(Extracted data entries)
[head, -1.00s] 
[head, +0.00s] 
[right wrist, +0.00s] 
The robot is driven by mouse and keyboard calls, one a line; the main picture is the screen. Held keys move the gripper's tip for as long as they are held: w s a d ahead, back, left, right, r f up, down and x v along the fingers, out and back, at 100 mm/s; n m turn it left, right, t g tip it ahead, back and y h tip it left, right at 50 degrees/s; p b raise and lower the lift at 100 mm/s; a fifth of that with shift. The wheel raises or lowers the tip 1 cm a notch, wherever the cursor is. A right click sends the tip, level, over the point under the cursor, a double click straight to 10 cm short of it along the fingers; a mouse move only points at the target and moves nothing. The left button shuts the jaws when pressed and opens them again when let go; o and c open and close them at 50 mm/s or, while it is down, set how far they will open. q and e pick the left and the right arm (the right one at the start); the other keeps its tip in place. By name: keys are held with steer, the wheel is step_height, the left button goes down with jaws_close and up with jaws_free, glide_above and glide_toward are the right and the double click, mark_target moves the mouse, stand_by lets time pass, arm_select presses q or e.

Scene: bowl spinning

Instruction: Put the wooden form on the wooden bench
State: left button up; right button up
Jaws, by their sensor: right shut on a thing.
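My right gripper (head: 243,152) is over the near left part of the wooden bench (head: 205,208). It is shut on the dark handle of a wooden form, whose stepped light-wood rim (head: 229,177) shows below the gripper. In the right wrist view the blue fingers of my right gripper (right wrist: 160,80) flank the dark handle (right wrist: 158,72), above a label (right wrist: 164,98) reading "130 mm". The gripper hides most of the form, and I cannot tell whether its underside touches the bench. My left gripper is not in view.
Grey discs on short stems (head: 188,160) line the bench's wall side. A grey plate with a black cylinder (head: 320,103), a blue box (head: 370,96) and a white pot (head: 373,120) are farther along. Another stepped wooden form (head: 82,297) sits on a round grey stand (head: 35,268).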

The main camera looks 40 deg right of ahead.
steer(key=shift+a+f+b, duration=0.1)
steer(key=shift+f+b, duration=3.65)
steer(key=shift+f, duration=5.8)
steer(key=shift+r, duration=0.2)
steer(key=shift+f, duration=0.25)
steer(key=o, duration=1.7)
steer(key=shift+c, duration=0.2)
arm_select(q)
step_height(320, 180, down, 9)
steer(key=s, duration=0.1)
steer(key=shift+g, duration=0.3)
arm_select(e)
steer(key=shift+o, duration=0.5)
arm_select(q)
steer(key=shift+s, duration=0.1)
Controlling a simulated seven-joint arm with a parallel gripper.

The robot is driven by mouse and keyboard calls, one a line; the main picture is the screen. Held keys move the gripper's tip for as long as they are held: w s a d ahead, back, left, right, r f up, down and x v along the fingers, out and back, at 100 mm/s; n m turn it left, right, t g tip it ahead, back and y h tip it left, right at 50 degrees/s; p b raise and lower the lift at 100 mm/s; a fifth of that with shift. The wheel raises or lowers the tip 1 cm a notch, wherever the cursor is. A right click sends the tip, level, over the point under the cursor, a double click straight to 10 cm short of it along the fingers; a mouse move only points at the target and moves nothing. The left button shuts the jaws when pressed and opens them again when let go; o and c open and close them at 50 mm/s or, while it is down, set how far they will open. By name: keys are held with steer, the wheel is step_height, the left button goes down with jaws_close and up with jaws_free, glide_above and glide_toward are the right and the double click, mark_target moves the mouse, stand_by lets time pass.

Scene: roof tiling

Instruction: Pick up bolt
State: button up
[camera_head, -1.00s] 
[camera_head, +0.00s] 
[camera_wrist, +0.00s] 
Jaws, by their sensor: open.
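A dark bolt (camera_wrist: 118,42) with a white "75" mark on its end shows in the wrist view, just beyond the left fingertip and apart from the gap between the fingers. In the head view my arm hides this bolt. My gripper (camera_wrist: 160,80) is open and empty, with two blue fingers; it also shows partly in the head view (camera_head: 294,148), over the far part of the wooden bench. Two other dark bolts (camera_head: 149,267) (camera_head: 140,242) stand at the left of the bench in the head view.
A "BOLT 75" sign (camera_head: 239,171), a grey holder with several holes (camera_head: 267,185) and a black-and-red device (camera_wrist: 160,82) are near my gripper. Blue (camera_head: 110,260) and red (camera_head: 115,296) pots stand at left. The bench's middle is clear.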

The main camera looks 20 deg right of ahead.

→ WRITTEN REQUEST
Each line above must be printed exactly as it appears.

→ COMPLETE ANSWER
[head, -1.00s] 
[head, +0.00s] 
[right wrist, +0.00s] 
The robot is driven by mouse and keyboard calls, one a line; the main picture is the screen. Held keys move the gripper's tip for as long as they are held: w s a d ahead, back, left, right, r f up, down and x v along the fingers, out and back, at 100 mm/s; n m turn it left, right, t g tip it ahead, back and y h tip it left, right at 50 degrees/s; p b raise and lower the lift at 100 mm/s; a fifth of that with shift. The wheel raises or lowers the tip 1 cm a notch, wherever the cursor is. A right click sends the tip, level, over the point under the cursor, a double click straight to 10 cm short of it along the fingers; a mouse move only points at the target and moves nothing. The left button shuts the jaws when pressed and opens them again when let go; o and c open and close them at 50 mm/s or, while it is down, set how far they will open. q and e pick the left and the right arm (the right one at the start); the other keeps its tip in place. By name: keys are held with steer, the wheel is step_height, the left button goes down with jaws_close and up with jaws_free, glide_above and glide_toward are the right and the double click, mark_target moves the mouse, stand_by lets time pass, arm_select presses q or e.

Scene: bowl spinning

Instruction: Put the wooden form on the wooden bench
State: left button up; right button up
Jaws, by their sensor: right shut on a thing.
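My right gripper (head: 243,152) is over the near left part of the wooden bench (head: 205,208). It is shut on the dark handle of a wooden form, whose stepped light-wood rim (head: 229,177) shows below the gripper. In the right wrist view the blue fingers of my right gripper (right wrist: 160,80) flank the dark handle (right wrist: 158,72), above a label (right wrist: 164,98) reading "130 mm". The gripper hides most of the form, and I cannot tell whether its underside touches the bench. My left gripper is not in view.
Grey discs on short stems (head: 188,160) line the bench's wall side. A grey plate with a black cylinder (head: 320,103), a blue box (head: 370,96) and a white pot (head: 373,120) are farther along. Another stepped wooden form (head: 82,297) sits on a round grey stand (head: 35,268).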

The main camera looks 40 deg right of ahead.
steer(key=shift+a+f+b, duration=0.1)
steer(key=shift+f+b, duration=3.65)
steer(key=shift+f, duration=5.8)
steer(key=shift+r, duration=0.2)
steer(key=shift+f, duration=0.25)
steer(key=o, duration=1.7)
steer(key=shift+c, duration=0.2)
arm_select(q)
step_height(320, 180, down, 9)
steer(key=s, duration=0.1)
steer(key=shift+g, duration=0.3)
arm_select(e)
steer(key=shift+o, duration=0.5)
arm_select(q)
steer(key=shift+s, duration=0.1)
Controlling a simulated seven-joint arm with a parallel gripper.

The robot is driven by mouse and keyboard calls, one a line; the main picture is the screen. Held keys move the gripper's tip for as long as they are held: w s a d ahead, back, left, right, r f up, down and x v along the fingers, out and back, at 100 mm/s; n m turn it left, right, t g tip it ahead, back and y h tip it left, right at 50 degrees/s; p b raise and lower the lift at 100 mm/s; a fifth of that with shift. The wheel raises or lowers the tip 1 cm a notch, wherever the cursor is. A right click sends the tip, level, over the point under the cursor, a double click straight to 10 cm short of it along the fingers; a mouse move only points at the target and moves nothing. The left button shuts the jaws when pressed and opens them again when let go; o and c open and close them at 50 mm/s or, while it is down, set how far they will open. By name: keys are held with steer, the wheel is step_height, the left button goes down with jaws_close and up with jaws_free, glide_above and glide_toward are the right and the double click, mark_target moves the mouse, stand_by lets time pass.

Scene: roof tiling

Instruction: Pick up bolt
State: button up
[camera_head, -1.00s] 
[camera_head, +0.00s] 
[camera_wrist, +0.00s] 
Jaws, by their sensor: open.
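A dark bolt (camera_wrist: 118,42) with a white "75" mark on its end shows in the wrist view, just beyond the left fingertip and apart from the gap between the fingers. In the head view my arm hides this bolt. My gripper (camera_wrist: 160,80) is open and empty, with two blue fingers; it also shows partly in the head view (camera_head: 294,148), over the far part of the wooden bench. Two other dark bolts (camera_head: 149,267) (camera_head: 140,242) stand at the left of the bench in the head view.
A "BOLT 75" sign (camera_head: 239,171), a grey holder with several holes (camera_head: 267,185) and a black-and-red device (camera_wrist: 160,82) are near my gripper. Blue (camera_head: 110,260) and red (camera_head: 115,296) pots stand at left. The bench's middle is clear.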

The main camera looks 20 deg right of ahead.

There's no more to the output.